But when I put that extra three dollars into the bill acceptor in the jerk off booth at the back of the porno shop, and my friends dick came through that slot in the sliding glass door and into my mouth, the only thing I could think was-
“Hmmm. It doesn’t really taste THAT bad.”
I don’t know, maybe he was really into his grooming and the pampering of his member but to me it kinda didn’t taste like anything. Something like a fleshy pulsing warm meat popsicle. But not necessarily bad. Then again, it was the first dick I sucked (they can taste bad like anything else). And to go further, it’s not the actual sucking part that tastes bad, it’s what comes at the end. When he comes. Which to be honest, ladies, you’re over exaggerating.
I mean to be honest I’m not opposed to tasting cum. Being on a long distance relationship with a long term girlfriend (an exoctic Puerto Rican goddess, you know who you are), I once ate my salty baby batter on a dare on Skype. And to be honest, I’ve tasted many off putting vinegar-y vaginas, so how is that any different? I ate pineapple juice so it tasted sweet!

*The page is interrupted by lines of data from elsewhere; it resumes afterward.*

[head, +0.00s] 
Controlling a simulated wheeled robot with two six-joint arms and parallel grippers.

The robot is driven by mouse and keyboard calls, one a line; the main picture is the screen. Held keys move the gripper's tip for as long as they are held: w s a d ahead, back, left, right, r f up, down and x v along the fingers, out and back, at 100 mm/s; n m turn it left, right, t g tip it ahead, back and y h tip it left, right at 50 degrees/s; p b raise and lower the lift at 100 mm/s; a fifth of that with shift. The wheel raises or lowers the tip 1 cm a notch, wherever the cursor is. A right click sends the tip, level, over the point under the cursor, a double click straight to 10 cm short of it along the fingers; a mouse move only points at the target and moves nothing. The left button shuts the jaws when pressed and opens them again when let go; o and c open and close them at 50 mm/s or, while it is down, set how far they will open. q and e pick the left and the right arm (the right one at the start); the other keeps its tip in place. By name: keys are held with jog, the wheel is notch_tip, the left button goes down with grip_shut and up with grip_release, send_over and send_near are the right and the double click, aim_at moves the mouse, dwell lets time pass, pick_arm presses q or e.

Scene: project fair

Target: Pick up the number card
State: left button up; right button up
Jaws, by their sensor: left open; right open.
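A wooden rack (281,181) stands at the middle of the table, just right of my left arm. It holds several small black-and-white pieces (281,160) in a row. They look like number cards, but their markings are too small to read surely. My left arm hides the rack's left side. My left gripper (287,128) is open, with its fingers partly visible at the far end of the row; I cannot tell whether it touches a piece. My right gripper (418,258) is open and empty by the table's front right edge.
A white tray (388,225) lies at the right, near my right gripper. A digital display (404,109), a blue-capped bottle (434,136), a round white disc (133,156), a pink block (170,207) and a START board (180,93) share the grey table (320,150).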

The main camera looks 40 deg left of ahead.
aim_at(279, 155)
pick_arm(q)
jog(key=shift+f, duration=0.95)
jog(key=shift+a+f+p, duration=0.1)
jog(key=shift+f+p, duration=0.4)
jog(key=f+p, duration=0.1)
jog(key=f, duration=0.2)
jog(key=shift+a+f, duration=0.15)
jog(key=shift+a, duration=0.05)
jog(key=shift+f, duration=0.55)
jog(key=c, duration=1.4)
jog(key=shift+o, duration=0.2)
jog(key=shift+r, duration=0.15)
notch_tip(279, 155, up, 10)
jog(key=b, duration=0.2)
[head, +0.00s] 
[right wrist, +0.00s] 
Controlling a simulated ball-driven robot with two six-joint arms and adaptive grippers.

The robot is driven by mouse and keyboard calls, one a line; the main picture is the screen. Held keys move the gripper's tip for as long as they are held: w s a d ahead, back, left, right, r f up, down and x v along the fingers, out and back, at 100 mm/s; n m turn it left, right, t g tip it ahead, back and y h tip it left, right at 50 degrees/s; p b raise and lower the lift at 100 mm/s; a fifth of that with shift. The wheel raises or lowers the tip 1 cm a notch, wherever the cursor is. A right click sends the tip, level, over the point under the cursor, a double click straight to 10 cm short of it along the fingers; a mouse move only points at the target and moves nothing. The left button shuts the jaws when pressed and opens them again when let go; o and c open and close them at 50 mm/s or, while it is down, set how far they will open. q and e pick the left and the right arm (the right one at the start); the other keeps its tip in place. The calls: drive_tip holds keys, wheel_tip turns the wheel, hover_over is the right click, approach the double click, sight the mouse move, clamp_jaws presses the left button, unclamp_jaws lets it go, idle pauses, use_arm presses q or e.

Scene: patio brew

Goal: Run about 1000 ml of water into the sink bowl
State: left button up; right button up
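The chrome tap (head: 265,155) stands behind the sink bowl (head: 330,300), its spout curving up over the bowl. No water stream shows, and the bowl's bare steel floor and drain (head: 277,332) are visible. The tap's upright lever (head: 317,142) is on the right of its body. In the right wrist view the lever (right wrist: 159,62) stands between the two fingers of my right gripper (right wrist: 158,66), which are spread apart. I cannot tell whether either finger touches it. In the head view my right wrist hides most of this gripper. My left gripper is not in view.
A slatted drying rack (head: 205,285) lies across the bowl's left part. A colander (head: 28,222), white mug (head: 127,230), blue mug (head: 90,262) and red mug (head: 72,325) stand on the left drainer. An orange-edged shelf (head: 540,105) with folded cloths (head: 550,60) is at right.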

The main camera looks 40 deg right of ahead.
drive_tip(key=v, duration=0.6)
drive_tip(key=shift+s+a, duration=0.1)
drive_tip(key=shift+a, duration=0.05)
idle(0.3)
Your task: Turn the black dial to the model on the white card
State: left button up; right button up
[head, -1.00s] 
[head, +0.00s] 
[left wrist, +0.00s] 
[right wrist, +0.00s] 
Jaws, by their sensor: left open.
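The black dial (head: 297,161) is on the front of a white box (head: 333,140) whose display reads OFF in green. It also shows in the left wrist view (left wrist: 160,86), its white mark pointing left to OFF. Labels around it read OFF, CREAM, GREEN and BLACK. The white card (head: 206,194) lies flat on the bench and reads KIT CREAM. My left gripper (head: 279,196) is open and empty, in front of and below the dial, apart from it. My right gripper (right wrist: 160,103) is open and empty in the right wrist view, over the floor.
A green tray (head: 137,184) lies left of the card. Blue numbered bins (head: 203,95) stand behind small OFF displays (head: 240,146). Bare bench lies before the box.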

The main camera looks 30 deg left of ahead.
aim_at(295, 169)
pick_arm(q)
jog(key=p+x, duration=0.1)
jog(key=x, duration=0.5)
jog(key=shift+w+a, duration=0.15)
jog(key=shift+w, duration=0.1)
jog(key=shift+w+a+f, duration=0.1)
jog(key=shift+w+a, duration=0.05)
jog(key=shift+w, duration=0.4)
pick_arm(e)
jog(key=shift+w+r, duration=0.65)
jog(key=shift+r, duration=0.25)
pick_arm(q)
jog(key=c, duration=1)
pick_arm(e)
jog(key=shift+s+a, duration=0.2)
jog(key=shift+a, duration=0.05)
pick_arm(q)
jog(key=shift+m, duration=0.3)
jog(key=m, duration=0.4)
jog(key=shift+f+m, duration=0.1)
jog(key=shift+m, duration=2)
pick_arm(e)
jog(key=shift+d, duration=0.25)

If any of you know me, you’d know that I am pretty openly bisexual (and if you don’t we need to be better friends, or I don’t care to know about you or me). Not that I identify myself as bisexual per se but when it comes to brass tax and defining things in terms of black and white instead of abstract and grey, I have to sometimes assume a label. (Because you assholes make me, Auntie I’m looking at you).
I tend to define my sexuality in terms of the Kinsey scale, which states that no one is sexually fully straight or homosexual. Homosexuality in my mind is in terms of gray and deviations. Do I typically seek out long term relationships with women? Yes. Do I want to have sex with women? Oh my god yes. Almost to a fault. Do I want to have sex with men? Yes, almost to a fault. I am addicted to sexual attention and even more to attention in general. It’s a fault in me that I want to be wanted. I want people, not just women, but everyone, to want to have sex with me. Is it wrong of me to purposely be sexually obtainable? In a basic sense no, but in an overall sense, yes it is. It’s an addiction.
If somebody doesn’t fuck me in a week, I get antsy. I get the shakes,
I want people to fuck me because in the end not only do I want to be desired but I am also helplessly addicted to sex. The euphoric rush of getting my rocks off no matter the sex is a fault, a treasure and an addiction of mine.
I hope in writing this small confession that I secretly with a small spitefulness hope that my extended family is disgusted. I know in the end some of the more open minded ones will understand but that the majority will just assume I AM GAY. Which isn’t true. Not in the least. Just ask all the women I’ve fucked senseless (or for the women who don’t think so, I fucked half hearted on a drunk or coke addled dick). Looking back I wish I had more viagra.
If they (my old punk bandmates Shaughn or Jack, my cousin who I hold so dear and love) ever reads this, I hope they fully understand although I hope they do. And to that point I hope my so called “gay” friends, who are so eagerly judgmental (and the whole community) of my sexuality come to appreciate and understand a truly bixexual person. It’s not an identity.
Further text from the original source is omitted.